Thank you. I hope the back is fine as well. I have made it to work and surprisingly getting a few things off the list.
Maybe one day we'll hear the story about how you came to be known as Wildman. In the meantime, I'm going to treat you with respect and direct my shenanigans, Tom Foolery, and malarky toward Neal. I know from experience that I can outrun a mattress salesman.
Clint, I hope your back continues to feel OK. Maybe some gentle stretches and a good hot shower later this evening will help.
Just an update for everyone. Joe from JosephsLathe (at Etsy) is truly a gentleman. He took very good care of me for this issue. I feel well taken cared of and would definitely do business with him again. In no time, he made thing right by me. Thank you Joe!! I passed on everyone's recommendations about knot depth and he was happy to accept suggestions and will make changes to his future brushes. I hope, Joe, you work on a few more brushes as I am sure I will want to add to my collection. They are definitely beautiful.
Just make sure it is 100% silicone. Most bathroom stuff is an acrylic mix. **Edit** Meaning stuff labeled Tub and Tile caulk.
@Douglas Carey, congrats on the CT! For not having had time to read all the posts, that makes me feel like I have made a good contribution to February's 30 Day thread.
GE is the brand that I used in 3 brushes. Have had zero problems. I did let mine cure for a full 24hrs, and would recommend the same.
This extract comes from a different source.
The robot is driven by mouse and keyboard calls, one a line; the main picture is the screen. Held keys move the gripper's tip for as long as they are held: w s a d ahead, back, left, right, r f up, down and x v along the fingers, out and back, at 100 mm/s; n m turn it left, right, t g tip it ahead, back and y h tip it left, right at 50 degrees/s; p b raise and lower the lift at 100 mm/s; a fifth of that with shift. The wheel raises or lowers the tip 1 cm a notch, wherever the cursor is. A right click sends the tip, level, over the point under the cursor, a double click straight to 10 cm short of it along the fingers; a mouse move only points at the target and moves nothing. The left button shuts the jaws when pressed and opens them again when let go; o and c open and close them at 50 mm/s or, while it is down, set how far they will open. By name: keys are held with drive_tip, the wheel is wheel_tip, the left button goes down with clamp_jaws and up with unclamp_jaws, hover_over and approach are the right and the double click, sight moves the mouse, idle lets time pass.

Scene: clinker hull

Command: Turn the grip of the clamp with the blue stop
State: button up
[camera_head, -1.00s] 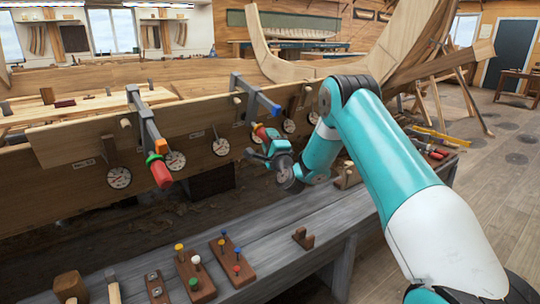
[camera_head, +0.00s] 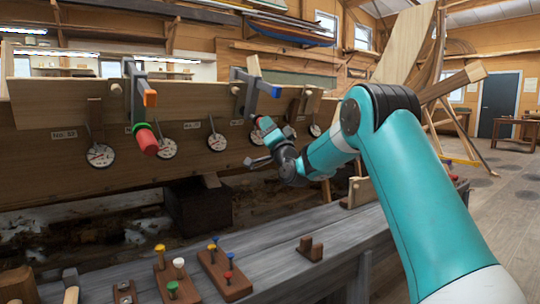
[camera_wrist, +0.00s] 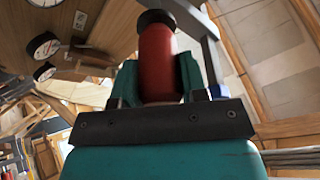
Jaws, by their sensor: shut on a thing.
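In the head view my gripper partly hides the grip.
Another clamp (camera_head: 138,95) with an orange stop and red grip hangs to the left. Several round gauges (camera_head: 217,141) hang along the plank. The grey bench (camera_head: 120,262) below holds wooden blocks with coloured pegs (camera_head: 226,272). A dark box (camera_head: 198,208) stands under the plank.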

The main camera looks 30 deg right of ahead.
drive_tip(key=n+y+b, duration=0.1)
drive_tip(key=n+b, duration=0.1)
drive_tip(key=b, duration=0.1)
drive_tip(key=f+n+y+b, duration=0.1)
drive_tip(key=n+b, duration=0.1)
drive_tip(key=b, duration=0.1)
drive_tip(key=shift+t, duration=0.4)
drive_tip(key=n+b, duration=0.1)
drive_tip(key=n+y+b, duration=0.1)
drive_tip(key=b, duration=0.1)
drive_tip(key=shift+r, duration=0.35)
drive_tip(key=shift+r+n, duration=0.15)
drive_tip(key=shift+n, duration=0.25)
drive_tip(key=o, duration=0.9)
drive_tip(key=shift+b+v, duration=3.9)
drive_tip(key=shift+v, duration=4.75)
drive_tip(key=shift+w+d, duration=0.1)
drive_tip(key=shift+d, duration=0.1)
Kirk: “Status of the Klingon warship raid, Spock?” Spock: “Captain, we obtained a meager bounty of 100 cases of Voskhod’s, 150 sticks of Arko, and 37 liters of The Veg. I’m happy to report that we’ve found logical uses for each product.” Kirk: “Continue.” Spock: “Sir, as you know, we’re running short of Feather blades. We’ll assign Voskhods to the men until we resupply at Starfleet Headquarters. Then we’ll trade the remainder to those foolish Romulans for supplies we can use.” Kirk: “You know what this means, Spock.” Spock: “Yes, Captain. Lt. Uhura has requested a shaving waiver from Starfleet Command.” Kirk: “Very well, then. Chekov, get the blades to the men immediately. Gather up the Soap Commander. There’s no need to waste it on Voskhod shaves. Have the men use Barbasol and Rise until further notice.” Chekov: “Sir, some of the men are not old enough to shave.” Kirk: “Understood. Voskies will be perfect for them. Scotty, as for the Arko and The Veg…” Scott: “Captain, if you please, the men could sip on a wee dram of The Veg to get through those cold winter evenings….” McCoy: “Jim, he’s out of his mind! The men can’t handle The Veg! It would disrupt the entire mission and maybe even jeopardize your command! Jim, PLEASE!” Kirk: “Scotty, Bones is right. You can keep a few liters for the officers, but send the rest to Vulcan for that party they have every seven years. And for goodness sakes, don’t spill that stuff. You know what that would do to the titanium floors. Spock, Vulcan has little contact with the outside world, correct?” Spock: “Yes, Captain, that is correct.” Kirk: “Scotty, use the Arko to degrease the warp drives and clean the engine room floors. Is that clear?” Scott: “Aye, Captain.” Kirk: “Men, back to your stations. Warp 9, Sulu. Let’s make tracks before we have another close shave with the Klingons.” Sulu: “Warp 9, Captain.”